▸ WHAT TO PRODUCE: Return the lines where the word "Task" occurs.

▸ AVAILABLE RECORDS:
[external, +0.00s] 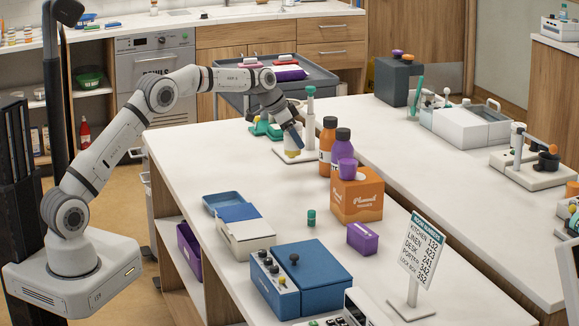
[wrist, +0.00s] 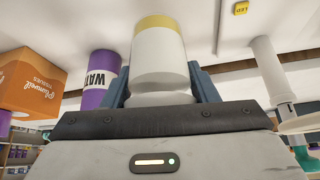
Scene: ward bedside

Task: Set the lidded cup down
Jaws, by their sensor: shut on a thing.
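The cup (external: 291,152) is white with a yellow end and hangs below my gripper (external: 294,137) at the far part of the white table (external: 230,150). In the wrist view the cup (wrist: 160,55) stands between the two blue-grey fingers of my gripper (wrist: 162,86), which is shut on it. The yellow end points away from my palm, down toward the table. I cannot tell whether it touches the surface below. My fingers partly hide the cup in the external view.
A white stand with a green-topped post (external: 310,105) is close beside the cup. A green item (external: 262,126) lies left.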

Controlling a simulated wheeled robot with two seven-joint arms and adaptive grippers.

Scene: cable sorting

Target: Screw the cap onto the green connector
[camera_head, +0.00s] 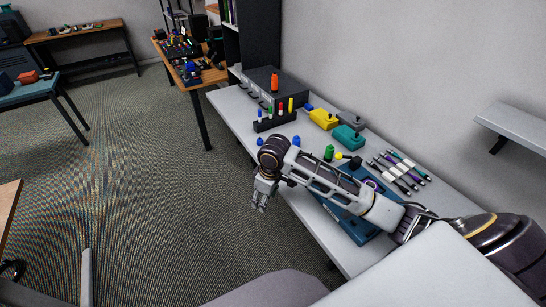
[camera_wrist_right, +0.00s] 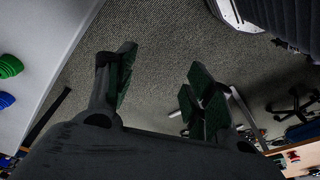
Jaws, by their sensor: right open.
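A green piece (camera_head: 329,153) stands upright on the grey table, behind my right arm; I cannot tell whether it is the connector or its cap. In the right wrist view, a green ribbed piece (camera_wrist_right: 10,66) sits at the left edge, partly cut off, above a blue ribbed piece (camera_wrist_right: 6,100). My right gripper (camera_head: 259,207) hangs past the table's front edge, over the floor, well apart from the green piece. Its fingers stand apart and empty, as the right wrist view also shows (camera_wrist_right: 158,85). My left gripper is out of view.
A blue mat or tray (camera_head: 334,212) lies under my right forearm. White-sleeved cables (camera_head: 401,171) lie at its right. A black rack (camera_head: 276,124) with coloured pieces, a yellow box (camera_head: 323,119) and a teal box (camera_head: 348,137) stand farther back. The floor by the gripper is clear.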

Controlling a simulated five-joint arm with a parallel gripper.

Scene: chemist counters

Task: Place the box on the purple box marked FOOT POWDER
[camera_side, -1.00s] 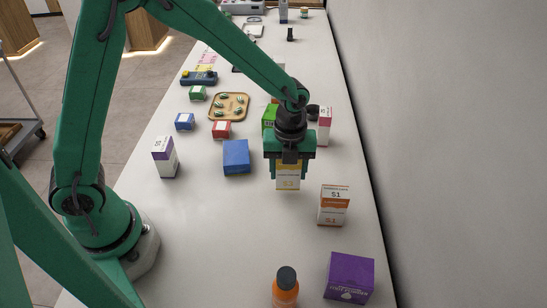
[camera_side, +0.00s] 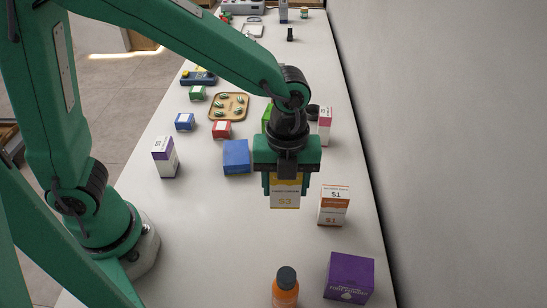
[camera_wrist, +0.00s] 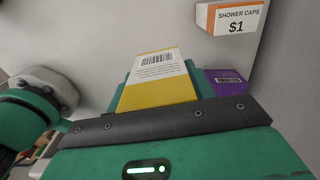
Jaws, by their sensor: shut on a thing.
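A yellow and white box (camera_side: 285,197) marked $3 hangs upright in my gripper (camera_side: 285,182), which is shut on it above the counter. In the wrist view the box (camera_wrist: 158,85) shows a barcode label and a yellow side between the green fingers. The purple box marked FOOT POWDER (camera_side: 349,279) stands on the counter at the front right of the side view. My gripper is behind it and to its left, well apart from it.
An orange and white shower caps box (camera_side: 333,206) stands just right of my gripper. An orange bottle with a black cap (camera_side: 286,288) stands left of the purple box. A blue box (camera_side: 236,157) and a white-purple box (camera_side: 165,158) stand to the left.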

==

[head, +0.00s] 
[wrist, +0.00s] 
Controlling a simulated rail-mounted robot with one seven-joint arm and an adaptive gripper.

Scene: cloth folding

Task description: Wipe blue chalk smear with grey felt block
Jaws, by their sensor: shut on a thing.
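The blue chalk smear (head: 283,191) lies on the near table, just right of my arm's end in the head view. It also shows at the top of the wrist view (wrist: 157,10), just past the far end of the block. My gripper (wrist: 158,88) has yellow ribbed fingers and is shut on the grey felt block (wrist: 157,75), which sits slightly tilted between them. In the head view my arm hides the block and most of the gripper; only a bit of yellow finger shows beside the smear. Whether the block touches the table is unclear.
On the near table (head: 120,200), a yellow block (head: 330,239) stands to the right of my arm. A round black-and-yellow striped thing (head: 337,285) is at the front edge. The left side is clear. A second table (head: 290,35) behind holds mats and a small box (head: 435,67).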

==

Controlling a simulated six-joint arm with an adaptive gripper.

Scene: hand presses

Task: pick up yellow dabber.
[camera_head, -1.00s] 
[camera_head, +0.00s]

▸ RESPONSE BELOW:
Task: Set the lidded cup down
Task: Place the box on the purple box marked FOOT POWDER
Task description: Wipe blue chalk smear with grey felt block
Task: pick up yellow dabber.

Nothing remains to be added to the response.